Four Navy admirals witnessed that demonstration and the direction was given to start fielding the Cerberus prototype as soon as possible.

“Our sponsor was willing to take risks and trusted us to complete the task,” said Travis Heslop, Cerberus project manager. “We are a solution-oriented team that understands the current challenges and looks to find solutions that will close some of the largest gaps. That’s how we are successful.”

The Cerberus prototype provides the warfighter with ship placement and combat system configuration options to successfully carry out planning for the ballistic missile defense mission.

“The IAMD planning domain is extremely complex. Warfighters need planning tools that are easy to use, quick to show results and able to give them detailed insight into the performance estimates,” explained Michelle Bowser, the Cerberus integration lead. “Cerberus is just beginning to address these challenges. With preloaded databases of intel-assessed plan components, algorithms and hardware that speed up the calculations, and progressive displays of results that facilitate quick analysis, Cerberus has already started to make a big impact.”

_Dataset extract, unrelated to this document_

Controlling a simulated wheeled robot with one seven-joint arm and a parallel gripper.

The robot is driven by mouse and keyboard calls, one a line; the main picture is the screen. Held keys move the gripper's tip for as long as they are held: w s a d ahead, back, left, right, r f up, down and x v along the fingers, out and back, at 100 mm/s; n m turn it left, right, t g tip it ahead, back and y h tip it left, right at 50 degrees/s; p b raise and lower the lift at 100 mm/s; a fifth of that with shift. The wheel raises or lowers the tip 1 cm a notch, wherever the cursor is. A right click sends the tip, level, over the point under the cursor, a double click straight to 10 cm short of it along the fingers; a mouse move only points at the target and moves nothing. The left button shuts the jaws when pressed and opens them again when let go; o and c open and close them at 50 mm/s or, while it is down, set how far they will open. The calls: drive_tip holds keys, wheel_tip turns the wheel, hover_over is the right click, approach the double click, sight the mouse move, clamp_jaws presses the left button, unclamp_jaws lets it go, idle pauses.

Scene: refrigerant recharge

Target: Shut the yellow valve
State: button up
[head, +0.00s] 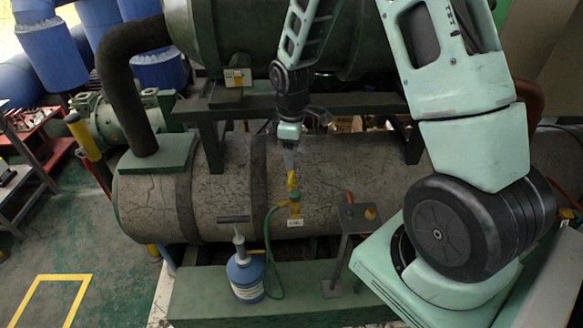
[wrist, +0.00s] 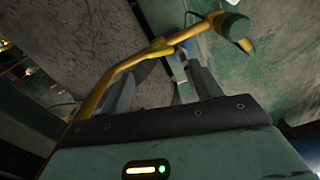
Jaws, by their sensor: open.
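The yellow valve (head: 293,180) is on the front of the large grey cylinder, just above a white tag. In the wrist view its long yellow handle (wrist: 119,72) slants from lower left up to the valve body, and a yellow stem with a green cap is at upper right. My gripper (head: 290,160) points down right above the valve. In the wrist view my gripper (wrist: 163,88) is open, with its two grey fingers apart and the handle crossing near the left finger. I cannot tell whether they touch.
A green hose (head: 268,235) runs from the valve to a blue bottle (head: 245,275) on the green base. A small dark stand (head: 355,218) is to the right. A green upper vessel (head: 235,30) is above the grey cylinder (head: 150,205). Open floor is at left.

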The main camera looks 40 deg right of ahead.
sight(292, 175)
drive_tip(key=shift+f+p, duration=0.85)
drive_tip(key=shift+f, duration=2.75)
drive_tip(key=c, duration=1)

The Cerberus team — consisting of ballistic missile defense mission planning experts, engineers, computer scientists, physicists and human systems engineers from across the Lab — promptly delivered the first build of the prototype into the field as an Experimental Unit in the summer of 2018 and began deploying it across Department of Defense and Navy sites and ships to collect user feedback.

“It was immediately impactful,” said Derrick Treichler, the Cerberus technical lead. “On one deployment, we set up a system and trained users. Overnight, one of the users entered several plans and was waiting for us with tons of questions the next morning. He was eager to learn more about the system.”

After a few months of successful tests and several deployments, the sponsor challenged the team to evolve the capabilities of the Cerberus prototype even further.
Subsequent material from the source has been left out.